Output the full listing below exactly as it reads, and skip anything that is a picture.

--- begin ---

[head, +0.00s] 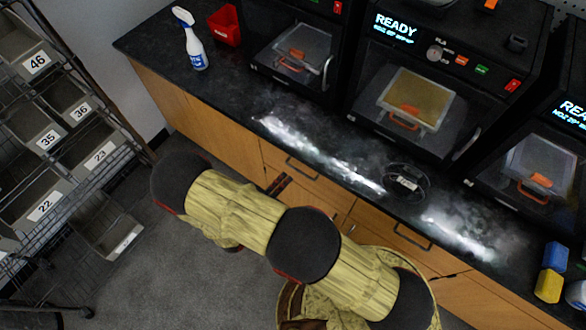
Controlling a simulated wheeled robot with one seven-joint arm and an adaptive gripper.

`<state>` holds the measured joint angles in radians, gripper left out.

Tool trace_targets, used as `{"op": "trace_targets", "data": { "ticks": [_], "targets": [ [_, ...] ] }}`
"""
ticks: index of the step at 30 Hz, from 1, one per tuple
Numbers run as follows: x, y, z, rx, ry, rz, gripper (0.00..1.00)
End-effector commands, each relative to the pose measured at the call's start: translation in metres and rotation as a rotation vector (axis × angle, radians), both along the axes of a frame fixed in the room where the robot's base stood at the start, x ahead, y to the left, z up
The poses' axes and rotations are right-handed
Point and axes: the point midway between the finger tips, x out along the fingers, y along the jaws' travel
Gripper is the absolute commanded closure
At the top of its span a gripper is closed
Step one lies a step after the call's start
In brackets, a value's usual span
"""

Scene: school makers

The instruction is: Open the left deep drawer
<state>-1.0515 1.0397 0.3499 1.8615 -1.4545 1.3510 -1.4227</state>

--- end ---

→ **Completed task**:
[head, +0.00s] 
Controlling a simulated wheeled robot with one seven-joint arm and an adaptive gripper.

`<state>` holds the measured joint angles in radians, gripper left out.

Tool trace_targets, used as `{"op": "trace_targets", "data": { "ticks": [_], "targets": [ [_, ...] ] }}`
"""
ticks: index of the step at 30 Hz, from 1, one per tuple
Numbers run as follows: x, y, z, rx, ry, rz, gripper (0.00..1.00)
End-effector commands, each relative to the pose measured at the call's start: translation in metres and rotation as a rotation vector (axis × angle, radians), both along the axes of a frame fixed in the room where the robot's base stood at the start, x ahead, y to the left, z up
The poses' axes and rotations are right-handed
Point and axes: the point midway between the finger tips, x out along the fingers, y along the jaws' travel
Gripper is the absolute commanded closure
At the top of its span a gripper is closed
Step one lies a step after the call's start
In brackets, a value's usual span
"""

Scene: school makers

The instruction is: Open the left deep drawer
<state>-1.0515 1.0397 0.3499 1.8615 -1.4545 1.3510 -1.4227</state>

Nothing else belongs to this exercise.